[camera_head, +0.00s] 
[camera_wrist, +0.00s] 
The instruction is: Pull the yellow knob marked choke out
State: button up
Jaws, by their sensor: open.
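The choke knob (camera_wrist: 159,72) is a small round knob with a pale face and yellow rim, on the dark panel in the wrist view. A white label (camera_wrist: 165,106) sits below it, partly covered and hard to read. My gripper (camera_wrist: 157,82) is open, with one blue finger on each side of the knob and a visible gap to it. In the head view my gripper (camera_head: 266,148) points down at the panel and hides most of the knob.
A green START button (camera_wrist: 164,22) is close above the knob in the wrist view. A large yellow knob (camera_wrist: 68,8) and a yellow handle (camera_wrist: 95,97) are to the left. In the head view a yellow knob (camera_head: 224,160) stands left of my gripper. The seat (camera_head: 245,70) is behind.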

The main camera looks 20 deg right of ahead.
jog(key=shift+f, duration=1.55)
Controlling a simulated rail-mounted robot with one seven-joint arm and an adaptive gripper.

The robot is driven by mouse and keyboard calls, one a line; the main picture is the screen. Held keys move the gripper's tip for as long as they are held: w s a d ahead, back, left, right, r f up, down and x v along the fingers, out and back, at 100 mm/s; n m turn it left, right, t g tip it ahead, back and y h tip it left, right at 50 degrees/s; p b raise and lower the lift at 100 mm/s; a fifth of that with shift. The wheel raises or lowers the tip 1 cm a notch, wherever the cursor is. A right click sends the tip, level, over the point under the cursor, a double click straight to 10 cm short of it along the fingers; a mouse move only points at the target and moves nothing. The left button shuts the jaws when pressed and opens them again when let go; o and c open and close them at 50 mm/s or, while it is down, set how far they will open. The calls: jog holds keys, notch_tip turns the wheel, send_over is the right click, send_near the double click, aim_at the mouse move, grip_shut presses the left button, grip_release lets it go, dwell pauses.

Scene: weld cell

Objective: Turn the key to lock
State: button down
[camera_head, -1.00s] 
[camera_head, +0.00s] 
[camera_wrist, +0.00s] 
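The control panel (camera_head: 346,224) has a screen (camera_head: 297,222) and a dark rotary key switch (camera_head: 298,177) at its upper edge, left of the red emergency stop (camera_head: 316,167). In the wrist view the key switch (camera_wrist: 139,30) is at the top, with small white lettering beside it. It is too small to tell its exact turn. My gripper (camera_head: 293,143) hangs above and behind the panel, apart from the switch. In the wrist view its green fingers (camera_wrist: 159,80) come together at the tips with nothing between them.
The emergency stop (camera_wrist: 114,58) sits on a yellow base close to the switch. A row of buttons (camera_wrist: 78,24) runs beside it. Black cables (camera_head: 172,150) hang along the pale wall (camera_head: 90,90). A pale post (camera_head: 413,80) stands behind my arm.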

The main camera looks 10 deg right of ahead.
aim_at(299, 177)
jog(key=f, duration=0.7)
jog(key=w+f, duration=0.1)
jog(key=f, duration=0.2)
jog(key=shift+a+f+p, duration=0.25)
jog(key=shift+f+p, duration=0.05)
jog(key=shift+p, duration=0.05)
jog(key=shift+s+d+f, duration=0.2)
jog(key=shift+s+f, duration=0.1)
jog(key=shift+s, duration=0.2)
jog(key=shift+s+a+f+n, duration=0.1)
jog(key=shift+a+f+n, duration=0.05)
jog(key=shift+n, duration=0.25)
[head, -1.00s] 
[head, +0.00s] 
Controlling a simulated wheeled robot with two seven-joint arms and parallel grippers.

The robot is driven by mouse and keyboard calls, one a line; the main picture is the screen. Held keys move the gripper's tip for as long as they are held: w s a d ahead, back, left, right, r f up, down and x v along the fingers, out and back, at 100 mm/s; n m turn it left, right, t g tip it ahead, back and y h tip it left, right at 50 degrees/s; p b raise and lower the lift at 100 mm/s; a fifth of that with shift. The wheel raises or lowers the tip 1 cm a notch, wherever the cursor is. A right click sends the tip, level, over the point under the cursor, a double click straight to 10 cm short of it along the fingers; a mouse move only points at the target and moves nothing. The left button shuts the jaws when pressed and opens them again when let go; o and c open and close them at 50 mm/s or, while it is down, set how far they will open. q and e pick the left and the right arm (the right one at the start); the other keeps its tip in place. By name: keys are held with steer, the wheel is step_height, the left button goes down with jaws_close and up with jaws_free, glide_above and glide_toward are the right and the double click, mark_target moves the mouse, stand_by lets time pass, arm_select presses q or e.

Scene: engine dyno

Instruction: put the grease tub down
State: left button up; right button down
◇ ◇ ◇
Set down, unchanged, the line that contains "[head, -1.00s]" together with every later line in the records, through the last one.

§ **ANSWER TO THIS PROBLEM**:
[head, -1.00s] 
[head, +0.00s] 
Controlling a simulated wheeled robot with two seven-joint arms and parallel grippers.

The robot is driven by mouse and keyboard calls, one a line; the main picture is the screen. Held keys move the gripper's tip for as long as they are held: w s a d ahead, back, left, right, r f up, down and x v along the fingers, out and back, at 100 mm/s; n m turn it left, right, t g tip it ahead, back and y h tip it left, right at 50 degrees/s; p b raise and lower the lift at 100 mm/s; a fifth of that with shift. The wheel raises or lowers the tip 1 cm a notch, wherever the cursor is. A right click sends the tip, level, over the point under the cursor, a double click straight to 10 cm short of it along the fingers; a mouse move only points at the target and moves nothing. The left button shuts the jaws when pressed and opens them again when let go; o and c open and close them at 50 mm/s or, while it is down, set how far they will open. q and e pick the left and the right arm (the right one at the start); the other keeps its tip in place. By name: keys are held with steer, the wheel is step_height, the left button goes down with jaws_close and up with jaws_free, glide_above and glide_toward are the right and the double click, mark_target moves the mouse, stand_by lets time pass, arm_select presses q or e.

Scene: engine dyno

Instruction: put the grease tub down
State: left button up; right button down

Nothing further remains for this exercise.